**GIVEN DATA**
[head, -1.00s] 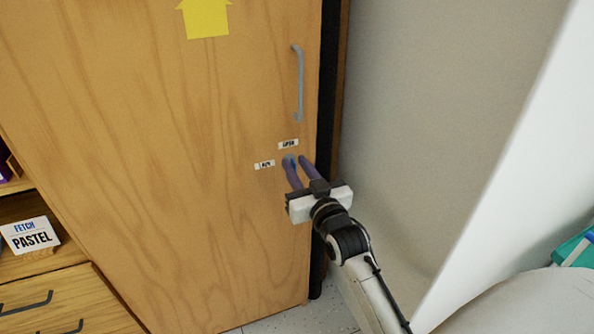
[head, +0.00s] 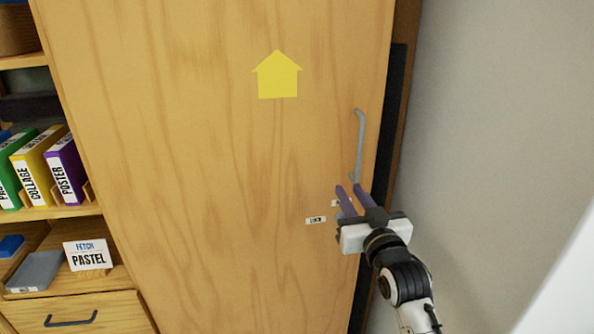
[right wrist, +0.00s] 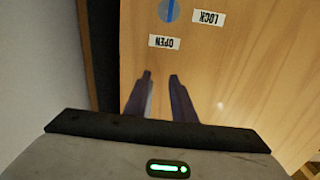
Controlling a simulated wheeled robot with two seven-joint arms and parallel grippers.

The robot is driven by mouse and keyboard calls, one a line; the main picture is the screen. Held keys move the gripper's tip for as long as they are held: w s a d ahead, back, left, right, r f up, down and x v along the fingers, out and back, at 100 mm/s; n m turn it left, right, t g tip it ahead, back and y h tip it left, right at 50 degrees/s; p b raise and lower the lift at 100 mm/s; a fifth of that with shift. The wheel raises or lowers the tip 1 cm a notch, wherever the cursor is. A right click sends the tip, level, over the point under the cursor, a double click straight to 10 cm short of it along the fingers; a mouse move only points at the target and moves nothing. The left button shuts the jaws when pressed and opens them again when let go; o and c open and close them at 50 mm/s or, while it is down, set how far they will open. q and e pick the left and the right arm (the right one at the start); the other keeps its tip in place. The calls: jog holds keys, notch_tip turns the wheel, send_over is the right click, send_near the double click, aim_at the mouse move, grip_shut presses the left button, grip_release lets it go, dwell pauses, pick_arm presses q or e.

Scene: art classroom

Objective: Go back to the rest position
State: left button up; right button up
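My right gripper (head: 349,187) is in front of a tall wooden cabinet door (head: 220,180), just below its grey handle (head: 359,140). My left gripper is not in view.
Left of the door are shelves with coloured binders (head: 45,168), a PASTEL sign (head: 88,255) and a drawer (head: 75,318). A yellow paper arrow (head: 277,75) is on the door. A plain pale wall (head: 490,130) stands to the right.

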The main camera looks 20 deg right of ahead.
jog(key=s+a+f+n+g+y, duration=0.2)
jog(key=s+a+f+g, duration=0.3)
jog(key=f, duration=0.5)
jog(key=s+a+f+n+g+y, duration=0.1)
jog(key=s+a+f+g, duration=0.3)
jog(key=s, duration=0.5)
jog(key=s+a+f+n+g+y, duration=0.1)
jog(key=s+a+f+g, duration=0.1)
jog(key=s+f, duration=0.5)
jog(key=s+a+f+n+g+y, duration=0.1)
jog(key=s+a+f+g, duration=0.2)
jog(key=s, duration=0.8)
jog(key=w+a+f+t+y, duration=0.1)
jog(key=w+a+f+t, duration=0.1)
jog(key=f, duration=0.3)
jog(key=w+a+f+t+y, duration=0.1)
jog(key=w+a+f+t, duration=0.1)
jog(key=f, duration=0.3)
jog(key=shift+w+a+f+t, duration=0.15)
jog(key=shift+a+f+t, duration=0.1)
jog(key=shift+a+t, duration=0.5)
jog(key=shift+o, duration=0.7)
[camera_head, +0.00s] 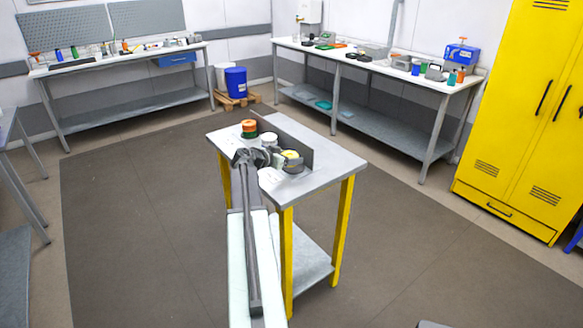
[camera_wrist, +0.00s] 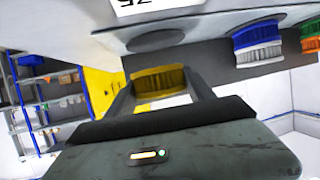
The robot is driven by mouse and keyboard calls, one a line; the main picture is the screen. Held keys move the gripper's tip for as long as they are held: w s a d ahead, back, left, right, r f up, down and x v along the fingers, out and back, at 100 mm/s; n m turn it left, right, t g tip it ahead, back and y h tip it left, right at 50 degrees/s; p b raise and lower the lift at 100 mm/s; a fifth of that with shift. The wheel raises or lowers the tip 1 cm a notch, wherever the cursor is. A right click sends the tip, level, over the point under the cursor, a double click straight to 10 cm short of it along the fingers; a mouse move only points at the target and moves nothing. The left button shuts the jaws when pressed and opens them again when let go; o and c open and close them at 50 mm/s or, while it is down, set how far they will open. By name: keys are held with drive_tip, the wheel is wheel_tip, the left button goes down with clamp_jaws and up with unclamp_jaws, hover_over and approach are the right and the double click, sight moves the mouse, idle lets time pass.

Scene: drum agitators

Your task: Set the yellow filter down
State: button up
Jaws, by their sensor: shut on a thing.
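The yellow filter (camera_wrist: 160,82) is between the two fingers of my gripper (camera_wrist: 163,92) in the wrist view, which looks upside down. My gripper is shut on it. A gap shows between the filter and the pale tabletop (camera_wrist: 210,25), so it seems held just above it. A dark round patch (camera_wrist: 155,40) lies on the tabletop near the filter.
An orange and green stack (camera_head: 249,129) and a white-topped round piece (camera_head: 268,138) stand on the same table. A white card (camera_head: 270,175) lies near the front. The table's right end is clear.

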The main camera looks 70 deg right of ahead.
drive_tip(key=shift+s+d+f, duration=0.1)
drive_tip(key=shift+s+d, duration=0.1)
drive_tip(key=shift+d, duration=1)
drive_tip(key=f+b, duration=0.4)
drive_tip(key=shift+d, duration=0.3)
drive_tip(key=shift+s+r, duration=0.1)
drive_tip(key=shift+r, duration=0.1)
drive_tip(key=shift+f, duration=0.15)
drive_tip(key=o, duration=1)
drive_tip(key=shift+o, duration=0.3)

**DIRECTIONS**
Show the lines from the data above that contain the string "Scene".

**EXERCISE RESULT**
Scene: art classroom
Scene: drum agitators

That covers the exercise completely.